Where the string "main" occurs in the material below, report the whole line.

• _Dataset content_:
---

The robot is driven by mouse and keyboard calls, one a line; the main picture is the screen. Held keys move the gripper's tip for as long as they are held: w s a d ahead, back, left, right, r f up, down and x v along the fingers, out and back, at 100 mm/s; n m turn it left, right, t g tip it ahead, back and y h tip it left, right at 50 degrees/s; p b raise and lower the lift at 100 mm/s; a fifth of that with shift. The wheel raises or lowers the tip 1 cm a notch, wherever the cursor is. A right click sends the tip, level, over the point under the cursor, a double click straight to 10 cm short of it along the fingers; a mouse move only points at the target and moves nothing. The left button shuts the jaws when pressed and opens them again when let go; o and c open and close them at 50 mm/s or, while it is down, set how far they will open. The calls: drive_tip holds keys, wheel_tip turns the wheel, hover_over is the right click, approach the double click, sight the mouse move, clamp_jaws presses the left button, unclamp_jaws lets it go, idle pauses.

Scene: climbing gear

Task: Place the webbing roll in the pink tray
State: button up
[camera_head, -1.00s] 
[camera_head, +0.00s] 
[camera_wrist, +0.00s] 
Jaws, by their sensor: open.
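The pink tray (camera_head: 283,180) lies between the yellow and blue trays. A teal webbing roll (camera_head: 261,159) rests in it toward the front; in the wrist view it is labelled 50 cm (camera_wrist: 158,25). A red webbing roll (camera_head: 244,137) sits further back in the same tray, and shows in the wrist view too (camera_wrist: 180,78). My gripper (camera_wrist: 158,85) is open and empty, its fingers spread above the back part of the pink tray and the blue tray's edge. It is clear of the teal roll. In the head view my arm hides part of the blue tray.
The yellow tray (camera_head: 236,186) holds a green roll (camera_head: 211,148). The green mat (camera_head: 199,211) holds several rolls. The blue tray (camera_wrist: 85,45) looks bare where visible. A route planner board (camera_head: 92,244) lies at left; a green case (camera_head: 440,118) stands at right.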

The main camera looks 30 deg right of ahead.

---

• _Solution to this problem_:
The robot is driven by mouse and keyboard calls, one a line; the main picture is the screen. Held keys move the gripper's tip for as long as they are held: w s a d ahead, back, left, right, r f up, down and x v along the fingers, out and back, at 100 mm/s; n m turn it left, right, t g tip it ahead, back and y h tip it left, right at 50 degrees/s; p b raise and lower the lift at 100 mm/s; a fifth of that with shift. The wheel raises or lowers the tip 1 cm a notch, wherever the cursor is. A right click sends the tip, level, over the point under the cursor, a double click straight to 10 cm short of it along the fingers; a mouse move only points at the target and moves nothing. The left button shuts the jaws when pressed and opens them again when let go; o and c open and close them at 50 mm/s or, while it is down, set how far they will open. The calls: drive_tip holds keys, wheel_tip turns the wheel, hover_over is the right click, approach the double click, sight the mouse move, clamp_jaws presses the left button, unclamp_jaws lets it go, idle pauses.
The main camera looks 30 deg right of ahead.

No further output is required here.